Today's Financial Corpses for the Morgue

Aug. 23, 2007 (LPAC)--While much of the press today is announcing the financial crisis over, and "happy days are here again," some news has slipped through that shows that such articles are whistling past the graveyard, perhaps hoping to sell real estate futures there. Among the dissonances in the financial happy talk:

* Toll Brothers, the largest builder of luxury homes, announced on Wednesday that for its 3rd-Quarter ending in July, profit plunged 84.8%. The company's president said that the quarterly cancellation rate rose to nearly 24%, the highest in the 21 years the company has publicly traded.

* Mortgage-lending companies continue to announce job cuts. In addition to those reported yesterday (at Lehman Brothers' BNC Mortgage, Capital One Financial's GreenPoint, Accredited Home Lenders, HSBC), the following were announced in today's Wall Street Journal: 1st National Bank, of Scottsdale, Ariz.: 541 cuts; First Magnus Financial: 6,000 cuts; Countrywide Financial: 500 cuts.

* Bloomberg.com reported that "Coventree Inc. shares tumbled after the Canadian finance company said it has been unable to renew about C$4.89 billion ($4.64 billion) of asset-backed commercial paper." This failure to rollover its debt occurred six days after a group of banks and Canadian pension funds agreed to renew Coventree's non-bank asset-backed commercial paper until mid-October.

* Speaking of asset-backed commercial paper, Bloomberg.com reported that "Outstanding U.S. commercial paper fell 4.2 percent, the biggest weekly drop in at least seven years, as investors fled asset-backed debt and opted for the safety of Treasuries."

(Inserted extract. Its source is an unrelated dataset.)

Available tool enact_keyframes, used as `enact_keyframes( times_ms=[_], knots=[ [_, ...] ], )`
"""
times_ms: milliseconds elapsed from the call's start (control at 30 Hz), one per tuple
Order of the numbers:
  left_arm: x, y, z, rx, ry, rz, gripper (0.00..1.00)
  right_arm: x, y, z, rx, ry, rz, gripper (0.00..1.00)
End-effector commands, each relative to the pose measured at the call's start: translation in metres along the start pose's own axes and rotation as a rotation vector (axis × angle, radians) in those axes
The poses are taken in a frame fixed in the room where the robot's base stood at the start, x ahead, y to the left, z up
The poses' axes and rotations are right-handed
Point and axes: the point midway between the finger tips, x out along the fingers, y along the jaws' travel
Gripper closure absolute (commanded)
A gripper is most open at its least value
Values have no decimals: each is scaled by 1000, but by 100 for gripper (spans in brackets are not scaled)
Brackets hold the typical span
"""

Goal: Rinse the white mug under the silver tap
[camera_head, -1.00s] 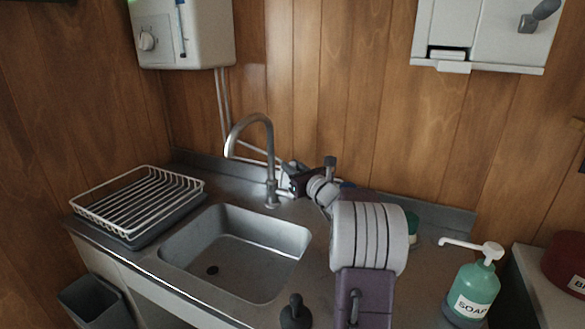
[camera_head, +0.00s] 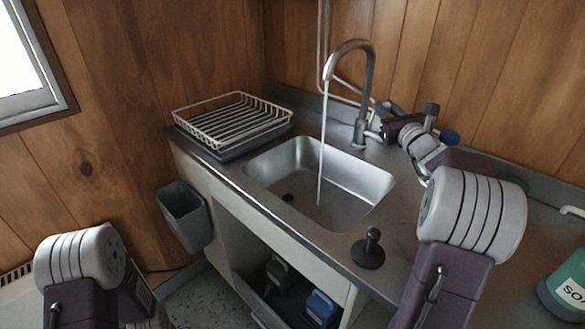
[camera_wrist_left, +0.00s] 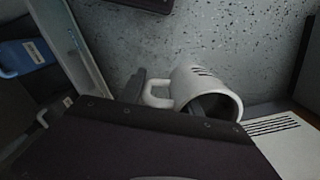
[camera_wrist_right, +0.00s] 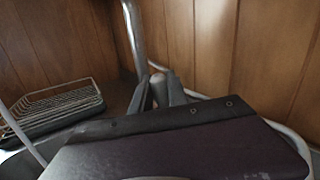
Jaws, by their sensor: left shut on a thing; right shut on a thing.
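The silver tap (camera_head: 367,75) arches over the steel sink (camera_head: 260,172), and a thin stream of water (camera_head: 322,150) falls from its spout into the basin. My right gripper (camera_head: 384,132) is at the tap's base, shut on the tap lever (camera_wrist_right: 158,88), which shows between its fingers in the right wrist view. The white mug (camera_wrist_left: 218,88) is in the left wrist view, tilted, above a speckled grey floor. My left gripper (camera_wrist_left: 168,96) is shut on the mug at its handle side, with one finger inside the mug. The head view does not show the mug or left fingers.
A wire drying rack (camera_head: 272,106) stands left of the sink. A grey bin (camera_head: 186,217) hangs on the counter's left side. A black plug (camera_head: 368,252) lies by the front edge. A green soap bottle (camera_head: 566,290) stands at the right. An open shelf below holds a blue canister (camera_head: 322,307).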

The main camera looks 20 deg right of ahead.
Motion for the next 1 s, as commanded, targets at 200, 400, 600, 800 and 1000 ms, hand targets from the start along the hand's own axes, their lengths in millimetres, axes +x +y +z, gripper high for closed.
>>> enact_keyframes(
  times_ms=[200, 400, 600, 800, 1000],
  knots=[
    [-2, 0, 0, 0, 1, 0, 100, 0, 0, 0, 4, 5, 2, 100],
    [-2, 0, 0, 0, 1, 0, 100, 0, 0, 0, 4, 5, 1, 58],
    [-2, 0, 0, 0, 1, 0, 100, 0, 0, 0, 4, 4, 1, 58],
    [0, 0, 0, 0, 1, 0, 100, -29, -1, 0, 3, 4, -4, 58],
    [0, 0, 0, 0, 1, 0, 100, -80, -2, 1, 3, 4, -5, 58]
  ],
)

* The Paris hedge fund Capital Fund Management announced that it stands to lose 27% because of the collapse of the cash-management firm Sentinel Management Group. Sentinel has been charged by the U.S. Securities and Exchange Commission with misappropriating customer funds and then fraudulently reporting its problems were due to market chaos, and also of moving $460 million customers' funds into its own "house" accounts, part of which it used as collateral for a $321 million bank loan.

* General Motors said it has cut production at six plants that make SUVs in the Midwest, Canada, and Mexico, citing rising fuel cost.